- _Stored records_

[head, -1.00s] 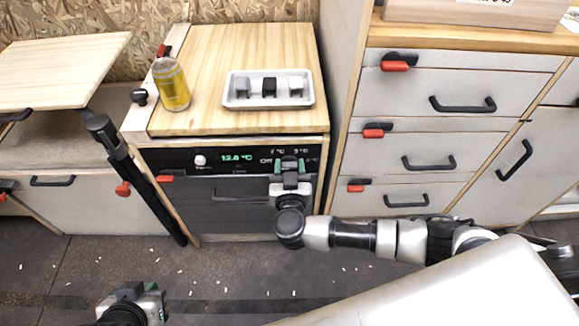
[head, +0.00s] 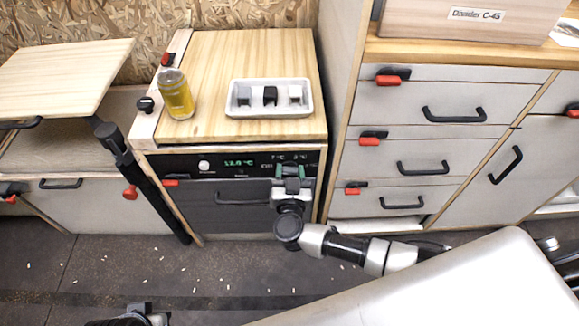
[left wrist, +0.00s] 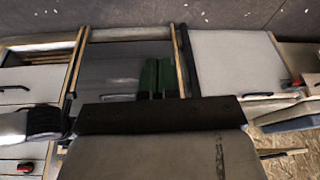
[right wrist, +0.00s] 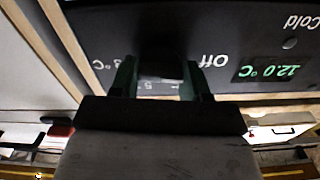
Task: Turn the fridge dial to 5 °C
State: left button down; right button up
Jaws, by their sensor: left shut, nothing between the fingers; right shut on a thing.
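The fridge front (head: 230,195) is dark, under a wooden top. Its panel display (head: 239,162) is lit green and reads 12.0 °C; it also shows upside down in the right wrist view (right wrist: 270,71). My right gripper (head: 290,171) is at the panel's right part, over the printed marks. In the right wrist view its green fingers (right wrist: 158,80) are shut on the dark dial (right wrist: 160,68), with "Off" and other marks around it. The dial's pointer is hidden. My left gripper (left wrist: 157,76) is shut and empty, low at the bottom edge of the head view.
A white knob (head: 204,165) sits left of the display. A drawer cabinet (head: 400,150) stands to the right. The floor in front is clear apart from small scraps.

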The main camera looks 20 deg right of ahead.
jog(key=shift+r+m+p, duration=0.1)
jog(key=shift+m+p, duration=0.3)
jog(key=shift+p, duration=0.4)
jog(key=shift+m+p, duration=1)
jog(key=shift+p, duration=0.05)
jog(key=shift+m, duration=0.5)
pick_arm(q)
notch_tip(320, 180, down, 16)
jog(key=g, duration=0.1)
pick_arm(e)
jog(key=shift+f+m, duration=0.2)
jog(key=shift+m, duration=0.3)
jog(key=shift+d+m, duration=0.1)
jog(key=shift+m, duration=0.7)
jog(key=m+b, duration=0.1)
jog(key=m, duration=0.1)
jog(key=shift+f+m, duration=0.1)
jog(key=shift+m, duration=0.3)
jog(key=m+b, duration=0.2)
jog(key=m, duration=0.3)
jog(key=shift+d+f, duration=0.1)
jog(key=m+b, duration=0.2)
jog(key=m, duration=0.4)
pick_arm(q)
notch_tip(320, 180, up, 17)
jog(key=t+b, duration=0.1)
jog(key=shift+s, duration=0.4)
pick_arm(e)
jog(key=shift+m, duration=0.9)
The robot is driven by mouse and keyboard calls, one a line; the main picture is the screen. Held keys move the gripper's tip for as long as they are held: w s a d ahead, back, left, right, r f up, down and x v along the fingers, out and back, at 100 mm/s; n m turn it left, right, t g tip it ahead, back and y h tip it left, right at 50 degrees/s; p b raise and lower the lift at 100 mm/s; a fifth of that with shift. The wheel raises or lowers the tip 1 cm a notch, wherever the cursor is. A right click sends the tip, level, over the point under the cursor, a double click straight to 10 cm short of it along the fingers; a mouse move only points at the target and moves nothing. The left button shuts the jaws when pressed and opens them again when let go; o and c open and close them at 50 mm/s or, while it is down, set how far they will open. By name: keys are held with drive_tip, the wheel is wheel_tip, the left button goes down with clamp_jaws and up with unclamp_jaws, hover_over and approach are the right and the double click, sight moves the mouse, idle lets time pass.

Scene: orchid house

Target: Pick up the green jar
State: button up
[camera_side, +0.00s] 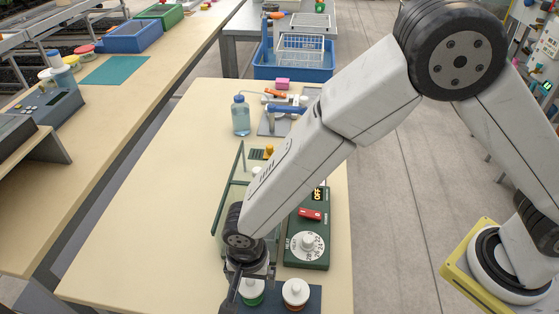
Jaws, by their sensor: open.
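The green jar (252,298) has a white lid and stands upright on a dark blue mat (314,296) at the bottom of the side view. A similar jar (295,294) with an orange-brown body and a white lid stands to its right. My gripper (235,297) is open and points down, just left of the green jar in the picture. One dark finger overlaps the jar's left edge. I cannot tell whether it touches the jar, and the fingertips are partly cut off by the lower frame edge.
A green control box (322,255) with a white dial and red switch stands behind the jars. A green-framed glass piece (219,205) is left of my arm. A blue bottle (240,116) stands farther back. The table's left part (150,220) is clear.

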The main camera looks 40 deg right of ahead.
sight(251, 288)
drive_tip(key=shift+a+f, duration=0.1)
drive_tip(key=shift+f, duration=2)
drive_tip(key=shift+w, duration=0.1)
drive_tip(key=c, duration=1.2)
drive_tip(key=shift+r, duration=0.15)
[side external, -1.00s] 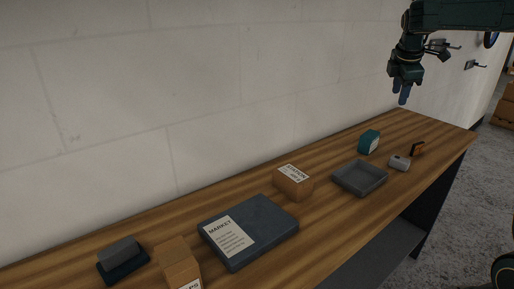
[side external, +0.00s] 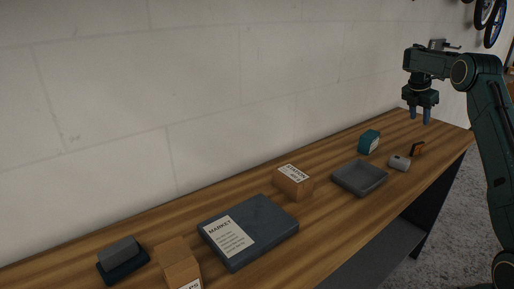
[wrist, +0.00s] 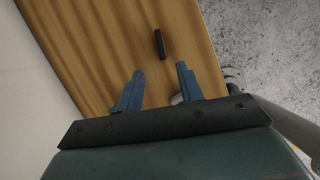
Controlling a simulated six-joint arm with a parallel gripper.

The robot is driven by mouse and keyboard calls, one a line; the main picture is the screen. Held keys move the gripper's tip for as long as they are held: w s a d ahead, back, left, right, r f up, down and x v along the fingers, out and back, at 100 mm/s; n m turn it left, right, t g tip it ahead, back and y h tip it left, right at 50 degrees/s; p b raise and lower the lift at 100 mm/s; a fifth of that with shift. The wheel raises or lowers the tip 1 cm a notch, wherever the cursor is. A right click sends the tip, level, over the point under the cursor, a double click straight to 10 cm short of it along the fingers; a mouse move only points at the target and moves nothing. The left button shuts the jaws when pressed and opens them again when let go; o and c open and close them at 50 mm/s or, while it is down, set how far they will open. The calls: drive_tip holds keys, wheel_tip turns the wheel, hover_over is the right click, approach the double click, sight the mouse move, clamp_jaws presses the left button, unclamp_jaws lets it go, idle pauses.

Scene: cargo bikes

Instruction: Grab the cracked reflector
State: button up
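The likely cracked reflector is a small upright orange piece with a dark frame (side external: 417,149), near the right end of the wooden bench. A crack cannot be made out at this size. In the wrist view a thin dark bar (wrist: 159,44) lies just beyond the fingertips, roughly midway between them; it appears to be the same piece seen from above. My gripper (side external: 419,118) points down above the bench's right end, above the orange piece and apart from it. Its two blue fingers are spread with nothing between them, as the wrist view (wrist: 160,72) also shows.
A small pale grey object (side external: 399,163) sits close left of the orange piece. A teal box (side external: 369,142) and a shallow grey tray (side external: 360,190) are nearby. A cardboard box (side external: 293,187) and a dark labelled slab (side external: 265,232) lie further left. The wall runs behind the bench (side external: 440,135).

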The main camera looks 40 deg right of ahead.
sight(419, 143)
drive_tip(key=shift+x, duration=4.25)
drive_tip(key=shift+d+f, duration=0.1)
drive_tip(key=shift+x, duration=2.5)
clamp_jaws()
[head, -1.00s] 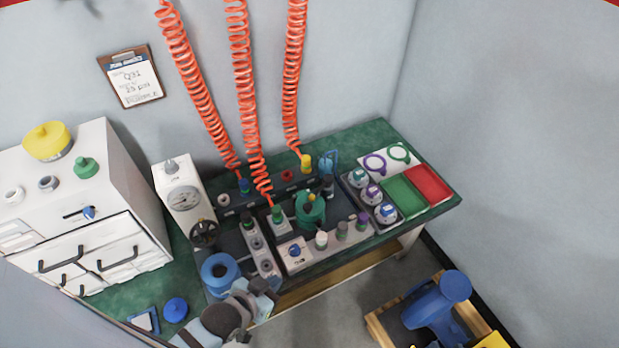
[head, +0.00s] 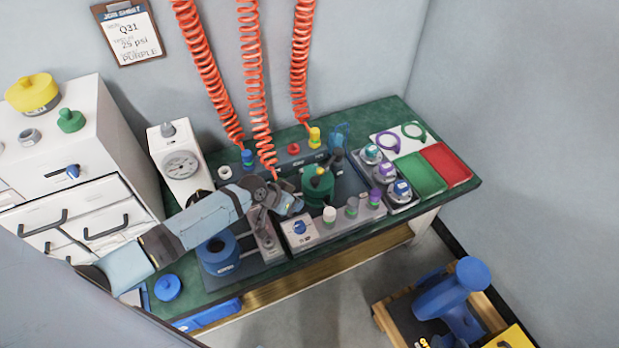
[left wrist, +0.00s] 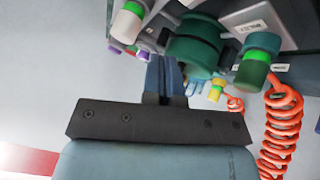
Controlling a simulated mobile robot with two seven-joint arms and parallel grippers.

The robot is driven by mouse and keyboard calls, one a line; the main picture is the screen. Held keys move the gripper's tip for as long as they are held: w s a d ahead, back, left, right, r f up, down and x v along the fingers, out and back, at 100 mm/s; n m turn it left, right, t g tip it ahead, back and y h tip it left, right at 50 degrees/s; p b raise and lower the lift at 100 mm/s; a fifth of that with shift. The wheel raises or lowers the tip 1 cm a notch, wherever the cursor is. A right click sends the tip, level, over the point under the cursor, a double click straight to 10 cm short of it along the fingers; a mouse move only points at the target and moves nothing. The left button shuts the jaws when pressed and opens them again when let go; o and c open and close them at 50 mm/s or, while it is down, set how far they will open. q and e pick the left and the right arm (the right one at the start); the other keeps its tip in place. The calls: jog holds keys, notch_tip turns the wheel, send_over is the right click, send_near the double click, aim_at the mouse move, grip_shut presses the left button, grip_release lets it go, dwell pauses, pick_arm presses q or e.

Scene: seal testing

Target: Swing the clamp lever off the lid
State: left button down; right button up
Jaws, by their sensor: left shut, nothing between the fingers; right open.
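A round green vessel (head: 317,190) with a yellow-topped part (head: 321,171) stands in the middle of the bench fixture. It also shows in the left wrist view (left wrist: 195,45). A dark upright part (head: 338,158) stands just behind and right of it; I cannot tell whether this is the clamp lever. My left gripper (head: 292,205) is just left of the green vessel, shut and empty. In the left wrist view its fingers (left wrist: 165,78) are together and point toward the vessel. I cannot tell whether they touch it. My right gripper is not in view.
Coiled red hoses (head: 255,90) hang down behind the fixture. A gauge unit (head: 181,165) and a blue ring-shaped part (head: 221,255) are to the left. Green (head: 420,175) and red (head: 447,164) trays lie at the right.

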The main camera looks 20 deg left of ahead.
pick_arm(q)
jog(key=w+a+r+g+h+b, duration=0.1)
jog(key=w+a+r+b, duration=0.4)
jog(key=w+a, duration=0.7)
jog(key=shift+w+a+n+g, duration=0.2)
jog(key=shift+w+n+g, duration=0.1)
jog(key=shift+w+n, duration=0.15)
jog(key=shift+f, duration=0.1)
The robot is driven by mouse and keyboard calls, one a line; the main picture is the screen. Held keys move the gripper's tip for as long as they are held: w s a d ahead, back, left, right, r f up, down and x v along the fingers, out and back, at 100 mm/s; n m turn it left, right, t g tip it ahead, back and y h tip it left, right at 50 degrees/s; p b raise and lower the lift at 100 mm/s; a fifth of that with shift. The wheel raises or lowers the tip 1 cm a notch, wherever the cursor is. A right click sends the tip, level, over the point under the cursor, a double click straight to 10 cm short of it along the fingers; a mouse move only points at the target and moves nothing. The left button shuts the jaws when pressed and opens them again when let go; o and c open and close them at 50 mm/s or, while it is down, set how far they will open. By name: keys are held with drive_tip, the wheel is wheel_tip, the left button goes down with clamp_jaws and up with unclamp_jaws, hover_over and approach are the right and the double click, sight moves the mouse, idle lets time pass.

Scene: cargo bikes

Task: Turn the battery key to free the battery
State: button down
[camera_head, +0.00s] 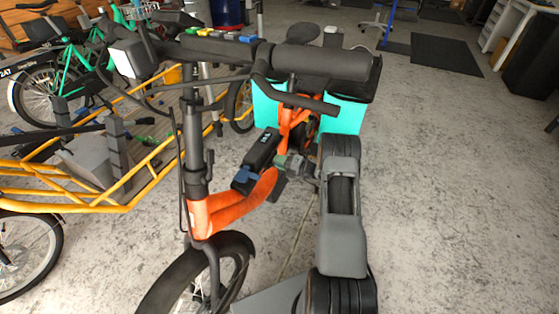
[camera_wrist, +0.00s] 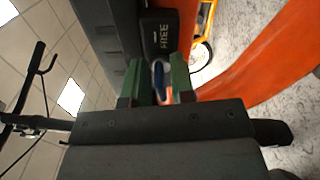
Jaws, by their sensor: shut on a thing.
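The orange cargo bike (camera_head: 235,200) stands in front of me with the black battery (camera_head: 262,150) on its sloping frame; a blue part shows at the battery's lower end. My gripper (camera_head: 285,163) is beside the battery on its right. In the wrist view my gripper (camera_wrist: 160,82) has its two green fingers on either side of a slim blue piece, which looks like the battery key (camera_wrist: 158,74), and is shut on it. A black panel with lettering that looks like FREE (camera_wrist: 163,35) lies just beyond the fingertips. The key's exact angle is hard to tell.
A yellow cargo bike (camera_head: 95,205) stands close on the left. The concrete floor (camera_head: 460,200) on the right is clear.

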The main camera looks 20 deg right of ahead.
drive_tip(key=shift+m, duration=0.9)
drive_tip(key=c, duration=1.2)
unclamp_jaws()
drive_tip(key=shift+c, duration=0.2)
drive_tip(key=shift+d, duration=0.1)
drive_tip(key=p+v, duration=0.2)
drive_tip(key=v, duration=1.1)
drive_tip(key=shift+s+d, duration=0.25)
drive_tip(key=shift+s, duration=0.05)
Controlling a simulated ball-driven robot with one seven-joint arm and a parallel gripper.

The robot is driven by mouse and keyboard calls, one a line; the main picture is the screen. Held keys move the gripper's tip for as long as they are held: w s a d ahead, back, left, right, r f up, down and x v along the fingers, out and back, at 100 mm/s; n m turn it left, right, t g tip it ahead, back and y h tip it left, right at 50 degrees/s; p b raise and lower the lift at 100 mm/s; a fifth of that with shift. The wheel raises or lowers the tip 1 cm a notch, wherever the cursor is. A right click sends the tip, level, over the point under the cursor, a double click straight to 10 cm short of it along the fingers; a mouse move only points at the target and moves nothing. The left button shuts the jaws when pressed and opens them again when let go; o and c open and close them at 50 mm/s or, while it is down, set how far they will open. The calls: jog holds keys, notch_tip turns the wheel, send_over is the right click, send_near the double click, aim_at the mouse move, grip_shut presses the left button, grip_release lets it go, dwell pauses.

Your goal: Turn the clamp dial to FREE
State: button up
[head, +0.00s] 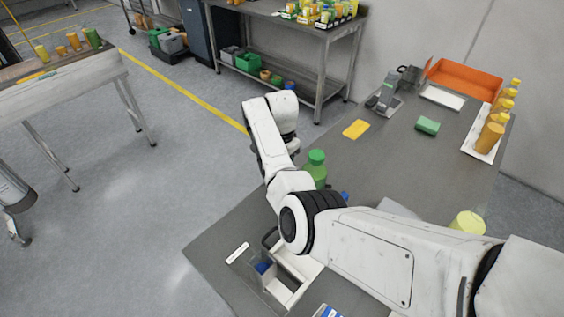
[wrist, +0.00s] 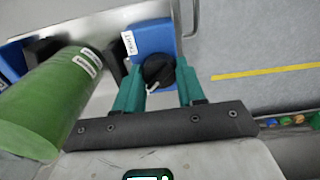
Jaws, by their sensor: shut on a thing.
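The clamp dial (wrist: 159,69) is a round black knob on a blue block (wrist: 152,37) in the wrist view. My gripper (wrist: 161,77) has its two teal fingers on either side of the dial and is shut on it. A white pointer mark on the dial points down and left. A white label on the block, left of the dial, is too small to read surely. A green bottle (wrist: 50,105) stands left of the block beside dark jaws. A green bottle also shows in the head view (head: 317,163). My arm hides the dial there.
The grey bench holds a yellow card (head: 356,129), a green sponge (head: 428,126), a grey device (head: 387,92), an orange bin (head: 465,79) and a tray with yellow bottles (head: 489,139). A clear-walled holder (head: 262,269) stands near the front edge.

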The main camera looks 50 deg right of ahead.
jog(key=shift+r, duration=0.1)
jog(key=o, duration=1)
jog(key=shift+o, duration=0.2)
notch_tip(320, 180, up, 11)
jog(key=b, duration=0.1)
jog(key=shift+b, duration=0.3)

- _Given request_
From the line containing "Your goal: Turn the clamp dial to FREE" through the end of the entries, quote each line exactly and nothing else, excluding all pictures.

- _In response_
Your goal: Turn the clamp dial to FREE
State: button up
[head, +0.00s] 
[wrist, +0.00s] 
Jaws, by their sensor: shut on a thing.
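The clamp dial (wrist: 159,69) is a round black knob on a blue block (wrist: 152,37) in the wrist view. My gripper (wrist: 161,77) has its two teal fingers on either side of the dial and is shut on it. A white pointer mark on the dial points down and left. A white label on the block, left of the dial, is too small to read surely. A green bottle (wrist: 50,105) stands left of the block beside dark jaws. A green bottle also shows in the head view (head: 317,163). My arm hides the dial there.
The grey bench holds a yellow card (head: 356,129), a green sponge (head: 428,126), a grey device (head: 387,92), an orange bin (head: 465,79) and a tray with yellow bottles (head: 489,139). A clear-walled holder (head: 262,269) stands near the front edge.

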The main camera looks 50 deg right of ahead.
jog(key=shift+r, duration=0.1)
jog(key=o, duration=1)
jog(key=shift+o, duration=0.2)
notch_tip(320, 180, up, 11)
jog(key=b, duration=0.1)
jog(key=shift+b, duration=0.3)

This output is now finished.